A pesar de todos mis esfuerzos, los porteros insisten en volcarse en contra mía. Y en los momentos cruciales, cuando más los necesito, no entienden lo obvio, lo evidente. No hacen ejercicios simples de asociación. Y entonces, llega alguien un martes, a las 11 de la noche, disfrazado de payaso, y le dice al Don Luis de turno: "Vengo a recoger una nariz de payaso que me dejaron los del 301". "Ah, sí —responden—, acá está, pero el compañero que me entregó el turno no me dijo a quién dársela, me da pena, no tengo autorización". ¿Para quién más puede ser la maldita nariz? ¿Quién demonios podría querer robarse una nariz de payaso?

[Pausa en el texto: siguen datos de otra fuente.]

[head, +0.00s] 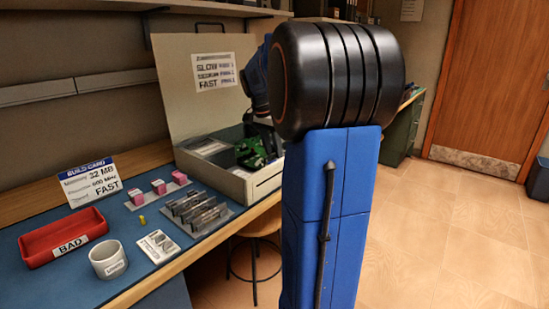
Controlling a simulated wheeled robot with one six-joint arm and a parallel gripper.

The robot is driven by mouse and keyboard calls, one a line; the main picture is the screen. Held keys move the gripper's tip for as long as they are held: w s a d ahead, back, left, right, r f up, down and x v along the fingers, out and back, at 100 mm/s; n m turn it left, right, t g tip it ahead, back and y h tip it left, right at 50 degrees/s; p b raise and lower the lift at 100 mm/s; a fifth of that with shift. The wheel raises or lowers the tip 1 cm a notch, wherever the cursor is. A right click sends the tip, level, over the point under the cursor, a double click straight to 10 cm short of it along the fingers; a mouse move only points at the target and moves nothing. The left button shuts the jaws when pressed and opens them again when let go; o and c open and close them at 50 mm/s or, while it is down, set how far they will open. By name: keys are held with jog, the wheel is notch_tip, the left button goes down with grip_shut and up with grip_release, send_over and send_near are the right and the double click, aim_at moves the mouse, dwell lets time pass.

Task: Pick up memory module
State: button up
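A grey rack (225,214) on the blue bench top holds several dark upright slabs (197,210), which may be memory modules; they are too small to tell. A green board with black parts (254,150) is in an open light-grey case (232,182) at the back right of the bench. My arm fills the middle of the head view. Its end reaches down behind the big black joint, and what seems to be my gripper (262,132) is a dark shape just above the green board. Its fingers are mostly hidden, so I cannot tell open from shut.
A red BAD bin (38,236), white cup (108,262), build card (91,181), pink blocks (158,187), small yellow piece (142,220) and printed white card (158,246) are on the bench. A stool (255,228) stands below. Floor at right is clear.

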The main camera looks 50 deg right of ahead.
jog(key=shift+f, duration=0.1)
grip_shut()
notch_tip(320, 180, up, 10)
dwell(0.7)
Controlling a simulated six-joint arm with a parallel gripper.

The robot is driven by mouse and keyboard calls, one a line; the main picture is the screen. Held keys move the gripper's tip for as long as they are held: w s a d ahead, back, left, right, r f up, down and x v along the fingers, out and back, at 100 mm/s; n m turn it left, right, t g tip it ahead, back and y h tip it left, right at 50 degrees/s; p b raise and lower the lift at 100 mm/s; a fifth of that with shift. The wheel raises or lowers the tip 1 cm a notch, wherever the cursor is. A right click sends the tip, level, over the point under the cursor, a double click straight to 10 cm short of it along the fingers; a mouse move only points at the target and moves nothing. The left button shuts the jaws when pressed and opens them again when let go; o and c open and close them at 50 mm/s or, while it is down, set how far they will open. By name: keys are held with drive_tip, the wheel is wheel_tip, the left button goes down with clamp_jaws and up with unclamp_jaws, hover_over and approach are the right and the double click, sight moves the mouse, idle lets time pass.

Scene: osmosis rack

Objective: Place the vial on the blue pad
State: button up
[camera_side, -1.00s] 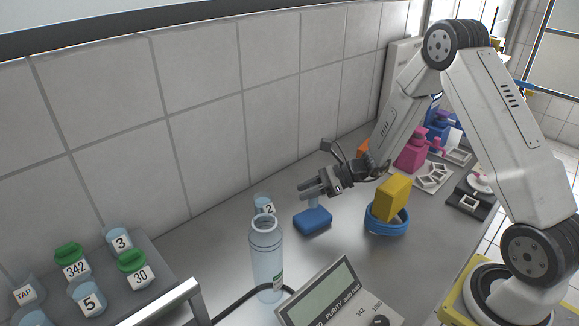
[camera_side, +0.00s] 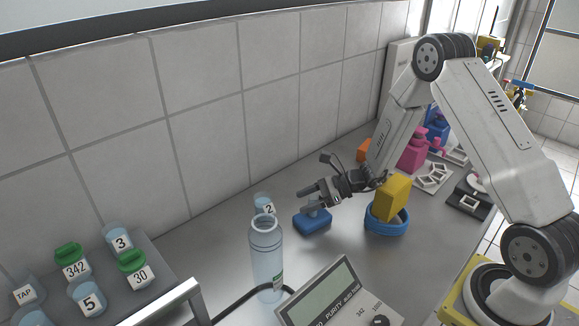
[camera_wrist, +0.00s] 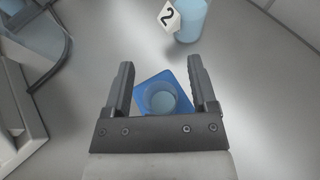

Ante hechos como estos no queda más que la nobleza, no queda más que seguir abogando por ellos. Seguir pidiendo que en las navidades dejen los propietarios y arrendatarios esa horrible manía de regalarles unas odiosas mallitas con un vino de moscatel y una caja de galletas Carrusel. Eso les maltrata el estómago, les produce hinchazón en el duodeno descendente y les irrita el píloro, por una razón sencilla: nunca toman ni vino ni galletas. Toman y comen otras cosas. Les gustan otras cosas. Sería —señor, señora— como si a usted le regalan una botella de sabajón y un liberal. Su flora intestinal se revelaría. Por eso, regalemos otras cosas, háganlo por mí, para que me traten mejor. Qué tal dinero en efectivo, una ruana, anticonceptivos, baba de caracol, productos Amway, otras cosas.

Mientras sigan regalando vino y galletas, los Don Luises, seguirán viviendo con angustias y les seguirá pareciendo sin importancia entregar esa correspondencia urgente, esa misiva que se espera afanosamente, esa notica que ellos ven sin trascendencia, pero que avisa de la sentencia de divorcio; del ultimátum de la Dian; del resultado del examen del sida, y de esos papelitos que, entre entrega de turno y entrega de turno, se les embolatan.

Propongo desde ya que no los saluden con el pito sino con la mano, como se estilaba antaño, para que así puedan mirarlos después de frente para conminarlos a responder. Porque —todo sea dicho— un rasgo del trabajador de nuestra especie es que no responde. Y los porteros no son la excepción. No responden cuando suena el citófono. Ni cuando se necesita que abran con urgencia. No responden por lo que se pierde. Ni responden cuando desvalijan un carro en sus narices. No responden cuando embarazan a la empleada. No responden, en general no lo hacen, pero, curiosamente, siempre dan la mejor respuesta de todas: la contrapregunta: "¿Luego, el carro no tenía alarma?". "¿Luego, el radio no era de los que se sacaban?". "¿Luego la revista SoHo no viene sin bolsita? ¿Luego, Lady Jazmín no estaba planificando?". Y si se increpan un poco, vienen las evasivas: "Yo a la niña Paola no le miro las piernas cuando sale al paradero". "Lo único que vi fue a la empleada del 201 que salió con el perrito y el televisor, pregúntele a ella". "Como el niño ya tiene tres años yo pensé que podía salir solo". "Como su apellido no es Müller sino Miller, yo le dije al de la pizza que no era acá". Y la respuesta insignia de todo aquél que debe responder por algo en nuestro país: "Ahí sí, como dicen, lo que le diga es mentiras".

Pero bueno, yo los perdono y nos los culpo. Esos hombres armados que prestan seguridad privada, es decir, esas autodefensas, merecen todo mi respeto. Y mi agradecimiento. Y admiro la manera en la que se vengan de la sociedad, de las posturas, admiro la desidia con la que embutidos en su uniforme, su pasamontañas y su ruana, dejan a cualquiera esperando afuera y no en el hall de espera, sin importar quién esté enfrente, cómo hable, cuál sea su carro y cómo se vista. Admiro eso, y esa capacidad de olvidar tantos nombres y tantas caras que no tienen por qué recordar.